In the New Testament, the classic example given by Jesus is the account of the Good Samaritan.  After a man had been beaten and left in need of help, the first two men to pass by—a priest and a Levite, both of whom knew better—failed to act.  The third man, a Samaritan, stopped to show compassion to the man in need (Luke 10:30-37). Jesus used this example to teach that we are to likewise help those in need.  By doing so, he clearly communicated that it is sinful to avoid doing good, just as it is sinful to pursue what is evil.
Jesus further describes the sins of omission in the parable of the sheep and the goats in Matthew 25:31-46.  The goats, those who are sent away by Christ, are those who saw others hungry and thirsty, but did not provide food and drink.  They are those who saw others in need of clothing, who were sick or in jail but did nothing to clothe or comfort them.  These are all examples of sins of omission.  There was no sin committed against these needy people—they were not intentionally starved or deprived of their clothing.  But the sin of omission was committed when those who could have provided for them chose not to.

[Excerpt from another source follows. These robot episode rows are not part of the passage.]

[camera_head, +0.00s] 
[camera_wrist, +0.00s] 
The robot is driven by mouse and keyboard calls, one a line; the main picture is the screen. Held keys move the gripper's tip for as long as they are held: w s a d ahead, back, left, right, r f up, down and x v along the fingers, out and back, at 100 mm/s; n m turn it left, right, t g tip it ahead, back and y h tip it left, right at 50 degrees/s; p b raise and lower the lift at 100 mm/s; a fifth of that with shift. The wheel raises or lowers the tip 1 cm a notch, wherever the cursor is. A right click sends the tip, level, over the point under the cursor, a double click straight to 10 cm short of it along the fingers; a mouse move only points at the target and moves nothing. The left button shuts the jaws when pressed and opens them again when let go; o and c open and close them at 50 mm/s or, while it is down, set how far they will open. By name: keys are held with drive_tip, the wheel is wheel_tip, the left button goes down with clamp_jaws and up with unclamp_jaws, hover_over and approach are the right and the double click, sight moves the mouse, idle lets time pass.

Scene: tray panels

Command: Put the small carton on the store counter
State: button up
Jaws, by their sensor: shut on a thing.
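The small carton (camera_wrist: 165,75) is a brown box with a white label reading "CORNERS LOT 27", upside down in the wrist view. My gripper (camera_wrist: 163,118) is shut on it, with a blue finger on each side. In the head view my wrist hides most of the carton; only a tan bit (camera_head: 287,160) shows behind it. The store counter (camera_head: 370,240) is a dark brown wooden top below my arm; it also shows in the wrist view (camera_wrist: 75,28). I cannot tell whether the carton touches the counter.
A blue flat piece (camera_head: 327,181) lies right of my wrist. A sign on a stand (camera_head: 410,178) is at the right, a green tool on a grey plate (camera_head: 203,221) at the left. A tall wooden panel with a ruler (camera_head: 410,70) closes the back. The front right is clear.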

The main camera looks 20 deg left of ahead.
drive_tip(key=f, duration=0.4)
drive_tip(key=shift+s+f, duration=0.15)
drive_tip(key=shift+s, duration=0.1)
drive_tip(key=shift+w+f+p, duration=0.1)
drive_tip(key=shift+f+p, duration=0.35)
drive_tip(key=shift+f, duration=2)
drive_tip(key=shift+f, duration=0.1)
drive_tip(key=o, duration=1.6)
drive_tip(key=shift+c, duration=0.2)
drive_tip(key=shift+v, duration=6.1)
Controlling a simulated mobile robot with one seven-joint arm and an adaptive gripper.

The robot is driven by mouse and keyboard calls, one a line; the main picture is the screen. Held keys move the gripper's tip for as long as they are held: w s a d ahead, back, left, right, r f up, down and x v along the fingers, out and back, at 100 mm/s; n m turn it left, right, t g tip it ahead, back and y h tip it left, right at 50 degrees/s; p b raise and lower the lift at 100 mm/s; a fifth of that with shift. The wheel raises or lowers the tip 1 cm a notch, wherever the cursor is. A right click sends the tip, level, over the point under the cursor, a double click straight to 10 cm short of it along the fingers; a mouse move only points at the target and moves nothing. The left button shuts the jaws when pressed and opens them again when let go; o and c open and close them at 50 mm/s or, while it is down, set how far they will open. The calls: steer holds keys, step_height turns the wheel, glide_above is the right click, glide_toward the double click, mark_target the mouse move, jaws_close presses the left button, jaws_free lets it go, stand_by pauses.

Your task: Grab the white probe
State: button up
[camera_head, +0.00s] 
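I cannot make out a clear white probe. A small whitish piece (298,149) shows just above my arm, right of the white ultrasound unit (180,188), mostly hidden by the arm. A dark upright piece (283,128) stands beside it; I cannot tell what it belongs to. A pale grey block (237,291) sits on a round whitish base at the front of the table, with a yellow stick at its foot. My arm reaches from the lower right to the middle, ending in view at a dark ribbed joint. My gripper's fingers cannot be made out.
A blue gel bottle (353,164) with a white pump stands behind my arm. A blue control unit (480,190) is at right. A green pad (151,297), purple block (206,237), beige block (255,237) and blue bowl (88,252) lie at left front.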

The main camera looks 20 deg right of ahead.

Finally, the apostle Paul provides a summary statement that explains why we should do what is right and refrain from sins of omission: “Let us not become weary in doing good, for at the proper time we will reap a harvest if we do not give up” (Galatians 6:9).  When we do the will of our heavenly Father (Matthew 12:50), we avoid sins of omission and live productive, fruitful living pleasing to God (Romans 12:1-2).
With a very few exceptions, the bishops are ignoring the CCHD problems just like the priest and a Levite ignored the man who had been beaten and left in need of help.
            As Father Larry Richards said, “When we die we will be judged by our sins of omission the same as our sins of commission.”  Ignoring the children who are the victims of child abuse or human trafficking, ignoring the Alinsky-style networking, ignoring the heretical Catholic education in the U.S and ignoring the funding of organizations with anti-life agendas has to be a sin of omission.
I will continue to pray daily for all bishops, and you are one I especially mention.